__Records of robot episodes__
_ _ _

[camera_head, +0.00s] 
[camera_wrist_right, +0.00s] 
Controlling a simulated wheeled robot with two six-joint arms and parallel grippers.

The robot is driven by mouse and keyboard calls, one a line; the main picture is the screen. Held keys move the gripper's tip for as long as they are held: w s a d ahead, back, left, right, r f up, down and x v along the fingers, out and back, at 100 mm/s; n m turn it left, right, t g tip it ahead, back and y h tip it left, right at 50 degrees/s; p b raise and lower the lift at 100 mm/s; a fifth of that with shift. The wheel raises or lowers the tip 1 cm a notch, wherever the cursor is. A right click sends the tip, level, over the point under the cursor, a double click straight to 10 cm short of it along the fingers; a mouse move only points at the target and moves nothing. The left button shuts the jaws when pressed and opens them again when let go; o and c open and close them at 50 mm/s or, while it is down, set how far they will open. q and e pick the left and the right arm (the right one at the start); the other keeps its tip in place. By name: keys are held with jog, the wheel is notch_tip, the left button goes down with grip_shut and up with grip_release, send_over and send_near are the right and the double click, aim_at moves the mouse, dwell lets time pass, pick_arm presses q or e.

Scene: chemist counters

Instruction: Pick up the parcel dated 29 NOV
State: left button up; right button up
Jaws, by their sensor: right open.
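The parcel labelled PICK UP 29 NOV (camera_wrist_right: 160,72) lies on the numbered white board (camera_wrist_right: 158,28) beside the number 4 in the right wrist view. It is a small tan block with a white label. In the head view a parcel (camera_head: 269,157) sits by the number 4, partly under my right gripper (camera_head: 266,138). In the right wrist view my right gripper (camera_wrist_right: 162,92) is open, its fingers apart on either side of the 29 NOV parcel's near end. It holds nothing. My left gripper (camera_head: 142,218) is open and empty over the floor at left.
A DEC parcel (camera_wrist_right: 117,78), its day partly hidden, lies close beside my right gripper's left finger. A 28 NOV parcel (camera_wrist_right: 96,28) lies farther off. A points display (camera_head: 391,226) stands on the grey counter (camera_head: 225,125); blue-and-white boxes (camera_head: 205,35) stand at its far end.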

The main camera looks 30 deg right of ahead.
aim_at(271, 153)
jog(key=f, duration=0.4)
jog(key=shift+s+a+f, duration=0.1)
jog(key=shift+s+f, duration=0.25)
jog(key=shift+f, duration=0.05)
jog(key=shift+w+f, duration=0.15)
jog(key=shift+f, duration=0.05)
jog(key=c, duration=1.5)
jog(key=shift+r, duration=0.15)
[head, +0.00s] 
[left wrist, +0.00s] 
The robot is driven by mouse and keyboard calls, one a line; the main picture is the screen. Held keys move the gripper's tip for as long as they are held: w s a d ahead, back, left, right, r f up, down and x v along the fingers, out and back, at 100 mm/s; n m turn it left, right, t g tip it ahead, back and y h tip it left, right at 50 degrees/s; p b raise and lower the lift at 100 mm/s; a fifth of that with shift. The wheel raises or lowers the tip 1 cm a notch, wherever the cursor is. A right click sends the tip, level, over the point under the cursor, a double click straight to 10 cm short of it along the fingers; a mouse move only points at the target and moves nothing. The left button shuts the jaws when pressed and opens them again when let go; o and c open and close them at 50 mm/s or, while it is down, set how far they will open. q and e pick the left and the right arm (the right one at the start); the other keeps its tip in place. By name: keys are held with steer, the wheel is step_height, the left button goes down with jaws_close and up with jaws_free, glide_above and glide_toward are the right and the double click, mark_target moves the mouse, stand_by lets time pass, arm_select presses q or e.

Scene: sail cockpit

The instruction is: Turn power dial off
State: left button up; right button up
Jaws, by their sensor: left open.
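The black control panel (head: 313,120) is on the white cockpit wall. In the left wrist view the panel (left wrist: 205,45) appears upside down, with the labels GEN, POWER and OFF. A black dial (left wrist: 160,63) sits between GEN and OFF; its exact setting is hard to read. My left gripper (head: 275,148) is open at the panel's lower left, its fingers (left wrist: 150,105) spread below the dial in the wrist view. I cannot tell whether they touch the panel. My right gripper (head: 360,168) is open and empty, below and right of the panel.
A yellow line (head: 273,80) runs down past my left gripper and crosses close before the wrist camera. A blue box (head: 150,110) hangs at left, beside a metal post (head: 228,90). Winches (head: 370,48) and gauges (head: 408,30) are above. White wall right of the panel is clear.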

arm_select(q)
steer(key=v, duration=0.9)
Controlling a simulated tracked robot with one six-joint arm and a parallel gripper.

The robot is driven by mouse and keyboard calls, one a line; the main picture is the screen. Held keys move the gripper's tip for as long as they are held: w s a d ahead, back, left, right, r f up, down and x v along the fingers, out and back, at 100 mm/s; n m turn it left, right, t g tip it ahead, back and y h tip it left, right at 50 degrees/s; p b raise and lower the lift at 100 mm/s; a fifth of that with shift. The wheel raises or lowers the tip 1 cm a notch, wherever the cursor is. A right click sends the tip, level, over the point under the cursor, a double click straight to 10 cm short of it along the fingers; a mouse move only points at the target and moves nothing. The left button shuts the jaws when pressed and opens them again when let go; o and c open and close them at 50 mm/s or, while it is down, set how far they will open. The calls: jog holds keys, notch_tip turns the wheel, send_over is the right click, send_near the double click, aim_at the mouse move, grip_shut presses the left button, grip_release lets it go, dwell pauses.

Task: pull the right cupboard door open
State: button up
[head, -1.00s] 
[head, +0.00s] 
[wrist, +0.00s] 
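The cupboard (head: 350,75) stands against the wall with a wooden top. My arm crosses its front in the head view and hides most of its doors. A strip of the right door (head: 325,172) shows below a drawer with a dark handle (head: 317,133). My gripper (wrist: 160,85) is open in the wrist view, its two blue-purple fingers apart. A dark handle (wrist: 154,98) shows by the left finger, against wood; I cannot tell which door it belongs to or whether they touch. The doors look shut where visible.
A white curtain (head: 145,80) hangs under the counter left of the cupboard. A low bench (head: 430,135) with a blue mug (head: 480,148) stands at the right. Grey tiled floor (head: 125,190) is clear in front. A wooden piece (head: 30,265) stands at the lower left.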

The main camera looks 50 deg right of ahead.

_ _ _

__DESCRIPTION OF THE TASK__
Nothing in the data may differ; print all of it exactly as written.

__RESPONSE TO THIS TASK__
[camera_head, +0.00s] 
[camera_wrist_right, +0.00s] 
Controlling a simulated wheeled robot with two six-joint arms and parallel grippers.

The robot is driven by mouse and keyboard calls, one a line; the main picture is the screen. Held keys move the gripper's tip for as long as they are held: w s a d ahead, back, left, right, r f up, down and x v along the fingers, out and back, at 100 mm/s; n m turn it left, right, t g tip it ahead, back and y h tip it left, right at 50 degrees/s; p b raise and lower the lift at 100 mm/s; a fifth of that with shift. The wheel raises or lowers the tip 1 cm a notch, wherever the cursor is. A right click sends the tip, level, over the point under the cursor, a double click straight to 10 cm short of it along the fingers; a mouse move only points at the target and moves nothing. The left button shuts the jaws when pressed and opens them again when let go; o and c open and close them at 50 mm/s or, while it is down, set how far they will open. q and e pick the left and the right arm (the right one at the start); the other keeps its tip in place. By name: keys are held with jog, the wheel is notch_tip, the left button goes down with grip_shut and up with grip_release, send_over and send_near are the right and the double click, aim_at moves the mouse, dwell lets time pass, pick_arm presses q or e.

Scene: chemist counters

Instruction: Pick up the parcel dated 29 NOV
State: left button up; right button up
Jaws, by their sensor: right open.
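The parcel labelled PICK UP 29 NOV (camera_wrist_right: 160,72) lies on the numbered white board (camera_wrist_right: 158,28) beside the number 4 in the right wrist view. It is a small tan block with a white label. In the head view a parcel (camera_head: 269,157) sits by the number 4, partly under my right gripper (camera_head: 266,138). In the right wrist view my right gripper (camera_wrist_right: 162,92) is open, its fingers apart on either side of the 29 NOV parcel's near end. It holds nothing. My left gripper (camera_head: 142,218) is open and empty over the floor at left.
A DEC parcel (camera_wrist_right: 117,78), its day partly hidden, lies close beside my right gripper's left finger. A 28 NOV parcel (camera_wrist_right: 96,28) lies farther off. A points display (camera_head: 391,226) stands on the grey counter (camera_head: 225,125); blue-and-white boxes (camera_head: 205,35) stand at its far end.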

The main camera looks 30 deg right of ahead.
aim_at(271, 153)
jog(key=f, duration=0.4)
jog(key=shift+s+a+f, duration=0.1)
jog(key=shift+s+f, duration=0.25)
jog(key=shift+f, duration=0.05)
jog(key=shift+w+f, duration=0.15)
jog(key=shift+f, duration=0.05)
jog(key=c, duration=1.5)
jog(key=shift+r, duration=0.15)
[head, +0.00s] 
[left wrist, +0.00s] 
The robot is driven by mouse and keyboard calls, one a line; the main picture is the screen. Held keys move the gripper's tip for as long as they are held: w s a d ahead, back, left, right, r f up, down and x v along the fingers, out and back, at 100 mm/s; n m turn it left, right, t g tip it ahead, back and y h tip it left, right at 50 degrees/s; p b raise and lower the lift at 100 mm/s; a fifth of that with shift. The wheel raises or lowers the tip 1 cm a notch, wherever the cursor is. A right click sends the tip, level, over the point under the cursor, a double click straight to 10 cm short of it along the fingers; a mouse move only points at the target and moves nothing. The left button shuts the jaws when pressed and opens them again when let go; o and c open and close them at 50 mm/s or, while it is down, set how far they will open. q and e pick the left and the right arm (the right one at the start); the other keeps its tip in place. By name: keys are held with steer, the wheel is step_height, the left button goes down with jaws_close and up with jaws_free, glide_above and glide_toward are the right and the double click, mark_target moves the mouse, stand_by lets time pass, arm_select presses q or e.

Scene: sail cockpit

The instruction is: Turn power dial off
State: left button up; right button up
Jaws, by their sensor: left open.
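The black control panel (head: 313,120) is on the white cockpit wall. In the left wrist view the panel (left wrist: 205,45) appears upside down, with the labels GEN, POWER and OFF. A black dial (left wrist: 160,63) sits between GEN and OFF; its exact setting is hard to read. My left gripper (head: 275,148) is open at the panel's lower left, its fingers (left wrist: 150,105) spread below the dial in the wrist view. I cannot tell whether they touch the panel. My right gripper (head: 360,168) is open and empty, below and right of the panel.
A yellow line (head: 273,80) runs down past my left gripper and crosses close before the wrist camera. A blue box (head: 150,110) hangs at left, beside a metal post (head: 228,90). Winches (head: 370,48) and gauges (head: 408,30) are above. White wall right of the panel is clear.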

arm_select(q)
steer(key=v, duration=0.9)
Controlling a simulated tracked robot with one six-joint arm and a parallel gripper.

The robot is driven by mouse and keyboard calls, one a line; the main picture is the screen. Held keys move the gripper's tip for as long as they are held: w s a d ahead, back, left, right, r f up, down and x v along the fingers, out and back, at 100 mm/s; n m turn it left, right, t g tip it ahead, back and y h tip it left, right at 50 degrees/s; p b raise and lower the lift at 100 mm/s; a fifth of that with shift. The wheel raises or lowers the tip 1 cm a notch, wherever the cursor is. A right click sends the tip, level, over the point under the cursor, a double click straight to 10 cm short of it along the fingers; a mouse move only points at the target and moves nothing. The left button shuts the jaws when pressed and opens them again when let go; o and c open and close them at 50 mm/s or, while it is down, set how far they will open. The calls: jog holds keys, notch_tip turns the wheel, send_over is the right click, send_near the double click, aim_at the mouse move, grip_shut presses the left button, grip_release lets it go, dwell pauses.

Task: pull the right cupboard door open
State: button up
[head, -1.00s] 
[head, +0.00s] 
[wrist, +0.00s] 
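The cupboard (head: 350,75) stands against the wall with a wooden top. My arm crosses its front in the head view and hides most of its doors. A strip of the right door (head: 325,172) shows below a drawer with a dark handle (head: 317,133). My gripper (wrist: 160,85) is open in the wrist view, its two blue-purple fingers apart. A dark handle (wrist: 154,98) shows by the left finger, against wood; I cannot tell which door it belongs to or whether they touch. The doors look shut where visible.
A white curtain (head: 145,80) hangs under the counter left of the cupboard. A low bench (head: 430,135) with a blue mug (head: 480,148) stands at the right. Grey tiled floor (head: 125,190) is clear in front. A wooden piece (head: 30,265) stands at the lower left.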

The main camera looks 50 deg right of ahead.

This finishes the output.